O jazz espiritual tem nos últimos tempos merecido atenção de muitos colectivos presentes. Os Menagerie dividiram, aliás, espaço no alinhamento do volume 13 da popular série da editora Jazzman que tem explorado a rica história do género que ligou a mais pura inventividade com o espírito, sintonizando a música com as tradições ricas de África ou da Índia. Este Many Worlds deixa claro que a sua inclusão em Spiritual Jazz 13 (com o tema “Nova”, retirado do alinhamento do seu segundo álbum, The Arrow of Time, lançado em 2017) fez pleno sentido e o grupo prossegue concentrado na sua missão de reflectir no presente as derivas passadas do jazz pelos elevados terrenos do espírito.

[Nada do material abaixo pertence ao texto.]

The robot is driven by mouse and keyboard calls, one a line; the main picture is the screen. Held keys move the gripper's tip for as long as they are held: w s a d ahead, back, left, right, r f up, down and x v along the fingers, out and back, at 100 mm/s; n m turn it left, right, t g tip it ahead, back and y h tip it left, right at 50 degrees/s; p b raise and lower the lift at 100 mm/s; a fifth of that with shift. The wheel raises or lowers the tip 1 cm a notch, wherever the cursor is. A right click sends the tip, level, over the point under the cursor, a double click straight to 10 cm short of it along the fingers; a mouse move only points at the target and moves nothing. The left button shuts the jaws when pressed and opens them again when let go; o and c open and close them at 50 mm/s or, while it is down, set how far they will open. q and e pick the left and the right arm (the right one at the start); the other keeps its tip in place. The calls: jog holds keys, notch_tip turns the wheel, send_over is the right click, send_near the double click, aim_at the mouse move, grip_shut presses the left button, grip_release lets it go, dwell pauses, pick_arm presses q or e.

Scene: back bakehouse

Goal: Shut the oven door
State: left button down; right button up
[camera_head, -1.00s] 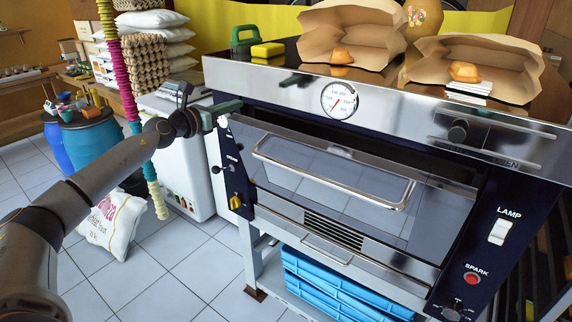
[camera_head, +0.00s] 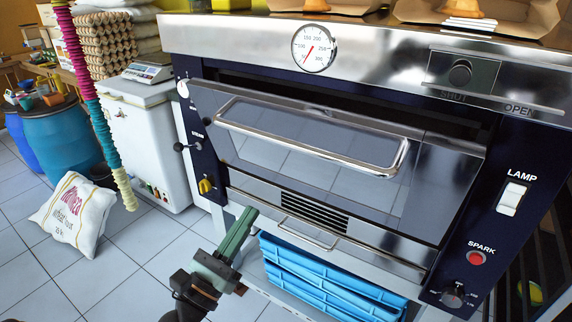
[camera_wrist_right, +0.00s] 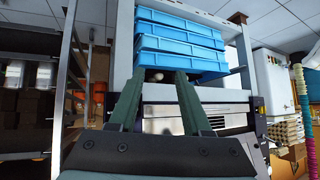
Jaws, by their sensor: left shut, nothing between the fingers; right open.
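The oven door (camera_head: 315,165), a glass panel with a long chrome handle (camera_head: 315,140), is ajar. Its top edge tilts out from the oven body (camera_head: 350,48), with a dark gap above it. My left gripper (camera_head: 251,211) is shut and empty, in front of the oven's lower left part, below the door handle. Whether it touches the oven I cannot tell. My right gripper (camera_wrist_right: 158,74) shows only in the right wrist view, its fingers spread and empty before the stand under the oven. The door is not clearly seen in that view.
Blue crates (camera_head: 330,277) are stacked under the oven and also show in the right wrist view (camera_wrist_right: 180,43). A white chest (camera_head: 150,140) with a scale, a ringed hanging cord (camera_head: 100,120), a flour sack (camera_head: 75,215) and blue drums (camera_head: 62,140) stand left.

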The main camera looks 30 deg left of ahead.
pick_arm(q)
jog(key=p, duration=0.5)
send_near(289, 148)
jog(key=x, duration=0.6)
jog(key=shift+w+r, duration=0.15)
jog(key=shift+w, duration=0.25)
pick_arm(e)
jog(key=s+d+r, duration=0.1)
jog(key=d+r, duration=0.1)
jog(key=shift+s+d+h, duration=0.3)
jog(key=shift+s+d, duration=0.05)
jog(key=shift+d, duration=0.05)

Mantendo o groove como base sólida do seu som, os Menagerie combinam harmonias vocais com uma elaborada teia cromática feita pelos sopros, pela guitarra e pelos teclados, pelo piano e vibrafone. E com músicos de elevada competência técnica, todos eles cuidadosamente selecionados por serem fluentes neste tipo de “linguagem”, o resultado é um álbum envolvente, que por acaso tem data de 2021, mas que provavelmente poderia passar por registo gravado em 1977 – que foi quando os Last Poets gravaram com Bernard Purdie o clássico Delights of the Garden, uma inspiração clara para o hino à liberdade que é “Free Thing”. É que mesmo quando o rigor orquestral em que assenta este trabalho evoca as recentes derivas de mentes criativas como Kamasi Washinton ou Shabaka Hutchings, a verdade é que tal acontece porque Ferguson terá certamente bebido nas mesmas fontes que inspiram os seus contemporâneos.

Many Worlds é assim um triunfo, um exercício que se coloca fora do tempo para poder contemplar a história, mas que regressa ao presente senão para nos fazer dançar (colectivamente, pelo menos, tal ainda não é possível…), pelo menos para nos carregar a imaginação para longe. Para muitos outros mundos.